Girls dancing and singing (Etienne Dinet, 1902, Musee du Louvre, Paris)
Concluding the present analysis of propaganda in the Orientalist art, one has to infer that visual art as such did not reflect the propagandist urges. Obviously, there were many inconsistencies in the artwork and reality of Eastern life and culture, mainly due to ungrounded information and lack of hands-on experience.
The majority of Oriental paintings revealed the Western fascination with the exotic and the unknown; Westerners were attracted by the vivid colors of clothes and surroundings, the unusual design of dressing, furniture, and houses.
The lifestyle and national character of Oriental people also produced much interest; harems, aggressiveness and violence in war conflicts, etc., could be left out by the civilized Western world. Surely, the Orient was perceived as a subordinate territory, and people felt its established inferiority, but this awareness seems to have been created by a much larger discourse than Orientalism art.
Bernard, C 1971, ‘Some Aspects of Delacroix’s Orientalism’, The Bulletin of the Cleveland Museum of Art, vol. 58, no. 4, pp. 123-127.
MacKenzie, JM 1995, Orientalism: history, theory, and the arts. Manchester, UK: Manchester University Press.

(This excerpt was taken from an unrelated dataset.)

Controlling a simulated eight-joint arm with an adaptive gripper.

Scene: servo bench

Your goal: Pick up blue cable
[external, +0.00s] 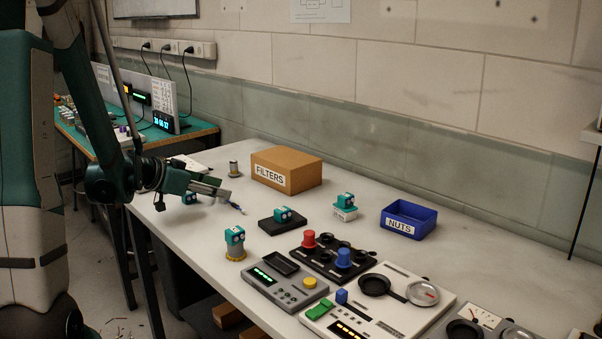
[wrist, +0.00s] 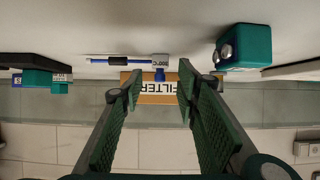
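A thin item with blue and black parts (wrist: 125,60) lies on the bench in the upper middle of the wrist view. It ends at a small grey labelled block with a blue piece under it, and looks like the blue cable, but it is too small to be sure. In the external view a small blue piece (external: 238,208) shows on the bench just beyond my gripper (external: 226,193). In the wrist view my gripper (wrist: 160,86) has its two green fingers apart, with nothing held between them. The item lies beyond the fingertips, apart from them.
A cardboard FILTERS box (external: 285,171) stands behind, near the wall. A teal servo (wrist: 245,47) sits close to the right finger in the wrist view. A black tray with a servo (external: 283,216), a blue NUTS bin (external: 409,219) and control panels (external: 285,283) fill the right side.

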Meagher, J 2004, “Orientalism in Nineteenth-Century Art”. In Heilbrunn Timeline of Art History. New York: The Metropolitan Museum of Art, 2000–, viewed on https://www.metmuseum.org/toah/hd/euor/hd_euor.htm
Neret, G 2000, Eugene Delacroix, 1798-1863: the prince of romanticism. Koln, Germany: Taschen.
Nochlin, L 1989, “The Imaginary Orient” in The Politics of Vision: Essays on Nineteenth-Century Art and Society, New York, NY: Harper and Row, pp. 33 – 57.
Orientalist Art of the Nineteenth Century: European Painters in the Middle East n.d., viewed on http://www.orientalistart.net/index.html
Said, E 1978, “Introduction” in Orientalism, New York, NY: Vintage Books, 1979, pp. 1 – 28.
Thornton, L 2009, The Orientalists: Painter-Travelers. Paris, France: ACR PocheCouleur.